Fred Russ Forest Park
Occasionally while standing on a bridge in Fred Russ Forest Park, and if your timing is right, you can watch small rings suddenly appear on the surface of a stream. What is remarkable isn’t that these are brown trout actively feeding during a hatch of emerging insects. What is really remarkable is where you’re watching this natural event. You are neither on the Au Sable River nor even in northern Michigan, but in Cass County, about as far south as you can drive in this state.
Located on a rural road between Dowagiac and Marcellus, Fred Russ is a 13-acre Cass County park surrounded by Michigan State University’s 580-acre Russ Forest Research Station. The entire area is laced by more than 4 miles of trails, open to hiking and cross-country skiing in the winter, while gently flowing through the middle of it is Dowagiac Creek, a Class A trout stream highly regarded among anglers for brown trout.
Even if you’re not into fishing, the rich history - on the edge of the forest is the historical Newton House built in the 1860s - and natural beauty make Fred Russ one of the most popular parks in Cass County. Among other things, Russ Forest is home of the largest tulip poplar tree in Michigan.
By combining Big Tree Loop and West Loop, you can enjoy a moderately easy walk of 3.2 miles that includes seeing the remnants of a giant tulip tree and, depending on the season, possibly even a trout or two rising to an insect hatch. You can shorten the hike to just 1.6 miles by hiking only Big Tree Loop or West Loop.

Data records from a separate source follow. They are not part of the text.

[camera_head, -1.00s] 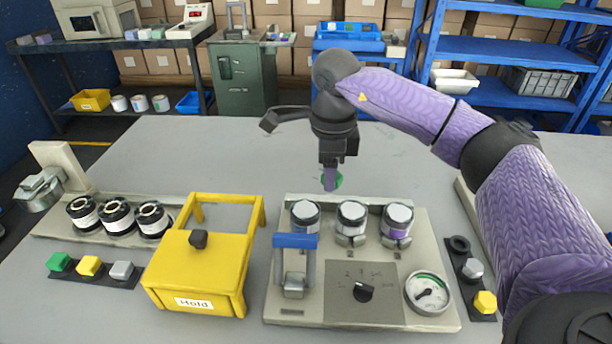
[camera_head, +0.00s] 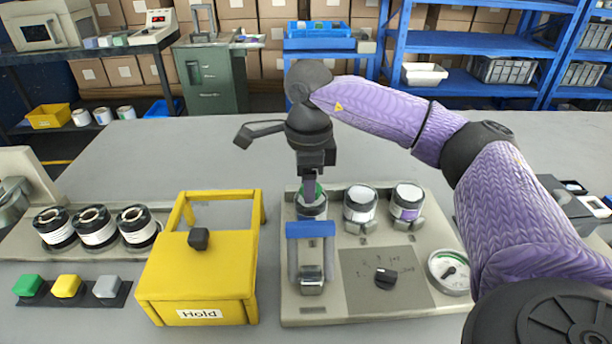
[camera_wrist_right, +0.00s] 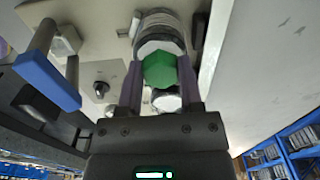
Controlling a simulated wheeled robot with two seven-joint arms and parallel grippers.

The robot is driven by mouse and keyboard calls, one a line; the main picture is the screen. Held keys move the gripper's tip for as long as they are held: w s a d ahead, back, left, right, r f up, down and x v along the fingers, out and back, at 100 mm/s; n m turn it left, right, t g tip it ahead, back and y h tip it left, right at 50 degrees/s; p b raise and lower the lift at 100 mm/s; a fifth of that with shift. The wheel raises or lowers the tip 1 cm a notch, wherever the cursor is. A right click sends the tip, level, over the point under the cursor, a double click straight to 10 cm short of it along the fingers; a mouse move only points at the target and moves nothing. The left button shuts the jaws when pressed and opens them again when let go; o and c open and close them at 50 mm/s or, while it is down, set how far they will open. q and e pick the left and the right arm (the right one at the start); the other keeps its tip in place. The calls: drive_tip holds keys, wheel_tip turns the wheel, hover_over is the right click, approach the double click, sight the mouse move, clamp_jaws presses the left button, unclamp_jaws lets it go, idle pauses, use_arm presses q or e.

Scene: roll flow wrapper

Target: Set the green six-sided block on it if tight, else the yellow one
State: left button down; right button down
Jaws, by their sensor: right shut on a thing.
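My right gripper (camera_head: 311,186) is shut on the green six-sided block (camera_wrist_right: 159,71), seen end-on between the fingers in the wrist view. In the head view the block (camera_head: 319,190) is partly behind the fingers, at the top of the leftmost of three rolls (camera_head: 312,209) on the beige machine (camera_head: 355,318). I cannot tell whether block and roll touch. The other two rolls, the middle one (camera_head: 361,206) and the right one (camera_head: 407,203), have bare pale tops. The yellow six-sided block is not visible; my right arm covers that side. My left gripper is out of view.
The machine carries a blue-handled bar (camera_head: 311,230), a black knob (camera_head: 386,278) and a gauge (camera_head: 449,272). A yellow "Hold" cover (camera_head: 197,270) stands to its left. Farther left are three dark-ended rolls (camera_head: 97,228) and green, yellow and grey buttons (camera_head: 67,287). The table behind is clear.

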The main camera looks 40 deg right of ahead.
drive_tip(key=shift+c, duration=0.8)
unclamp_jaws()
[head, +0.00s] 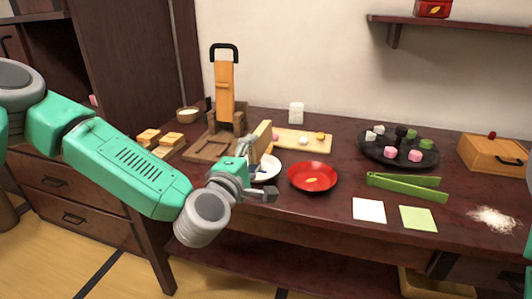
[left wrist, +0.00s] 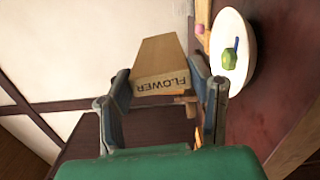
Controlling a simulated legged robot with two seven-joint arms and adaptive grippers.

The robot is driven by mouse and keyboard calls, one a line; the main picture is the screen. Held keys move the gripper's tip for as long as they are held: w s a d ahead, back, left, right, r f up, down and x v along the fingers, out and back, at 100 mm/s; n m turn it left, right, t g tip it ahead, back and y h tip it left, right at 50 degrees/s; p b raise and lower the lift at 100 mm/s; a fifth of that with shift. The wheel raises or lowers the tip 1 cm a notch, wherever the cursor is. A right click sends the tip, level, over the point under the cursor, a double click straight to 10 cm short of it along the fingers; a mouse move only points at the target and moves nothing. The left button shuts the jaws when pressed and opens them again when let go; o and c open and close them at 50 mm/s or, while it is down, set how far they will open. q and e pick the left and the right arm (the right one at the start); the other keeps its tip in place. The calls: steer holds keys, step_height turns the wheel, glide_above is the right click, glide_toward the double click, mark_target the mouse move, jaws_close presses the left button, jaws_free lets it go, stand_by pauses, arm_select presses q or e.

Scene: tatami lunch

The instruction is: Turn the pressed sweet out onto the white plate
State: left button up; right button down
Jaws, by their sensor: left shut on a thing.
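My left gripper (head: 250,174) is shut on a pale wooden block (head: 261,138), which stands up from the fingers in the head view. In the left wrist view the block (left wrist: 160,60) sits between the two fingers (left wrist: 165,88), and its end face reads FLOWER. The white plate (head: 271,170) is just behind and beside the gripper, partly hidden by it. In the left wrist view the plate (left wrist: 240,75) lies right of the block, with a green piece (left wrist: 229,60) and a small blue thing on it. I cannot see whether a sweet is inside the block.
A red dish (head: 312,176) is right of the plate. A wooden press (head: 222,105) stands behind left. A board (head: 302,140) with small sweets lies behind. Green tongs (head: 405,186), two paper squares and a dark tray (head: 375,152) of cubes are further right.

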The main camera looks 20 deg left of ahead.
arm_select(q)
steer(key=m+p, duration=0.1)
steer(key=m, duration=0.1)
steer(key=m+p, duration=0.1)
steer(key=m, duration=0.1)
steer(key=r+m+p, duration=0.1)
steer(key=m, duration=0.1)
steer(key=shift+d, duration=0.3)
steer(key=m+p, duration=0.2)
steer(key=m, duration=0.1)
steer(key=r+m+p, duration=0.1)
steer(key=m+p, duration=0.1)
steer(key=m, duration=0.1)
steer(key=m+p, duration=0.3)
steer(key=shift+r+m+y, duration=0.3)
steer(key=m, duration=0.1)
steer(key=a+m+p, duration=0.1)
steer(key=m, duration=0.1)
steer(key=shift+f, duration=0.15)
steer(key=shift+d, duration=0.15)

At one time the park was part of a farm, and a huge red barn still stands near the parking lot. Nearby is a display containing a third of what was once the largest tulip tree in Michigan. Known simply as the “Big Tree,” it was 200 feet tall with a girth of 23.6 feet when a violent storm blew it down in 1984. Big Tree Loop leads due south out to the rest of the trunk and its massive stump.